— start —

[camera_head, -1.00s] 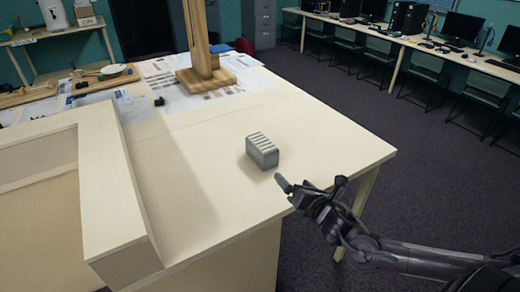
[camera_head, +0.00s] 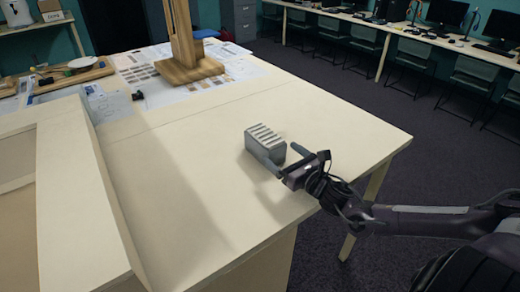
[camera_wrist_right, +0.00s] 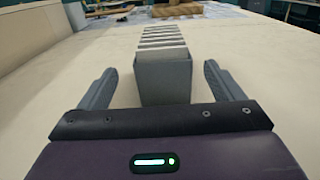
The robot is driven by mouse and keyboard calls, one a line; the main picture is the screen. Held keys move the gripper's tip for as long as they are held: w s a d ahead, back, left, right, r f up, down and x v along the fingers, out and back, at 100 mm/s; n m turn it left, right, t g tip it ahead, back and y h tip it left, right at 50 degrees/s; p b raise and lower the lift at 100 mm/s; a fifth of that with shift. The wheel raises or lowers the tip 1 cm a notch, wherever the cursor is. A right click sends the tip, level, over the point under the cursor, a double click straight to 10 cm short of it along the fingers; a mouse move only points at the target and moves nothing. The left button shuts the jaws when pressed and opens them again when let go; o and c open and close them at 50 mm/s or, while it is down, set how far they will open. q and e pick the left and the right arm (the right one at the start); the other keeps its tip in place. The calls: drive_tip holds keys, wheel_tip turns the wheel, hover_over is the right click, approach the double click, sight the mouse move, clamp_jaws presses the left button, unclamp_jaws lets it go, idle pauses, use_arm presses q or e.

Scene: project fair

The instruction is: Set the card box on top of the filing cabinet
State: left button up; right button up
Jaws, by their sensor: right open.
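The card box (camera_head: 264,138) is a small grey box with a row of pale ridges on top. It stands upright on the cream table (camera_head: 345,125). In the right wrist view the card box (camera_wrist_right: 163,77) is straight ahead, between the two fingers. My right gripper (camera_head: 283,160) is at the box's near right end, open, with a finger on each side. In the right wrist view my right gripper (camera_wrist_right: 160,80) shows gaps between both fingers and the box. A grey cabinet with drawers, likely the filing cabinet (camera_head: 239,20), stands at the back; its top is cut off. My left gripper is not in view.
A wooden stand (camera_head: 188,65) rises from papers at the table's far end. A raised cream panel (camera_head: 75,185) borders the left. The table around the box is clear. Desks with computers and chairs (camera_head: 410,65) line the back right, with open carpet before them.

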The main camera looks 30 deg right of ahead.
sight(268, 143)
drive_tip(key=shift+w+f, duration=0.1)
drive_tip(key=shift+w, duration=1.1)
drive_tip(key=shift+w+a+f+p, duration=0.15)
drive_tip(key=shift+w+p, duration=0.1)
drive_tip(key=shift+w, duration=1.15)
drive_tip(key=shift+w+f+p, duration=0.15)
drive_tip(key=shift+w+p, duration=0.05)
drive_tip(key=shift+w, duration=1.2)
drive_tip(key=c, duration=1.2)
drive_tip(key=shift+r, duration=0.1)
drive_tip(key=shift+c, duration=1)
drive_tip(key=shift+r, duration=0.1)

— end —

Drop the images and repeat the data exactly.

● **Response to this exercise**
[camera_head, -1.00s] 
[camera_head, +0.00s] 
[camera_wrist_right, +0.00s] 
The robot is driven by mouse and keyboard calls, one a line; the main picture is the screen. Held keys move the gripper's tip for as long as they are held: w s a d ahead, back, left, right, r f up, down and x v along the fingers, out and back, at 100 mm/s; n m turn it left, right, t g tip it ahead, back and y h tip it left, right at 50 degrees/s; p b raise and lower the lift at 100 mm/s; a fifth of that with shift. The wheel raises or lowers the tip 1 cm a notch, wherever the cursor is. A right click sends the tip, level, over the point under the cursor, a double click straight to 10 cm short of it along the fingers; a mouse move only points at the target and moves nothing. The left button shuts the jaws when pressed and opens them again when let go; o and c open and close them at 50 mm/s or, while it is down, set how far they will open. q and e pick the left and the right arm (the right one at the start); the other keeps its tip in place. The calls: drive_tip holds keys, wheel_tip turns the wheel, hover_over is the right click, approach the double click, sight the mouse move, clamp_jaws presses the left button, unclamp_jaws lets it go, idle pauses, use_arm presses q or e.

Scene: project fair

The instruction is: Set the card box on top of the filing cabinet
State: left button up; right button up
Jaws, by their sensor: right open.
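The card box (camera_head: 264,138) is a small grey box with a row of pale ridges on top. It stands upright on the cream table (camera_head: 345,125). In the right wrist view the card box (camera_wrist_right: 163,77) is straight ahead, between the two fingers. My right gripper (camera_head: 283,160) is at the box's near right end, open, with a finger on each side. In the right wrist view my right gripper (camera_wrist_right: 160,80) shows gaps between both fingers and the box. A grey cabinet with drawers, likely the filing cabinet (camera_head: 239,20), stands at the back; its top is cut off. My left gripper is not in view.
A wooden stand (camera_head: 188,65) rises from papers at the table's far end. A raised cream panel (camera_head: 75,185) borders the left. The table around the box is clear. Desks with computers and chairs (camera_head: 410,65) line the back right, with open carpet before them.

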The main camera looks 30 deg right of ahead.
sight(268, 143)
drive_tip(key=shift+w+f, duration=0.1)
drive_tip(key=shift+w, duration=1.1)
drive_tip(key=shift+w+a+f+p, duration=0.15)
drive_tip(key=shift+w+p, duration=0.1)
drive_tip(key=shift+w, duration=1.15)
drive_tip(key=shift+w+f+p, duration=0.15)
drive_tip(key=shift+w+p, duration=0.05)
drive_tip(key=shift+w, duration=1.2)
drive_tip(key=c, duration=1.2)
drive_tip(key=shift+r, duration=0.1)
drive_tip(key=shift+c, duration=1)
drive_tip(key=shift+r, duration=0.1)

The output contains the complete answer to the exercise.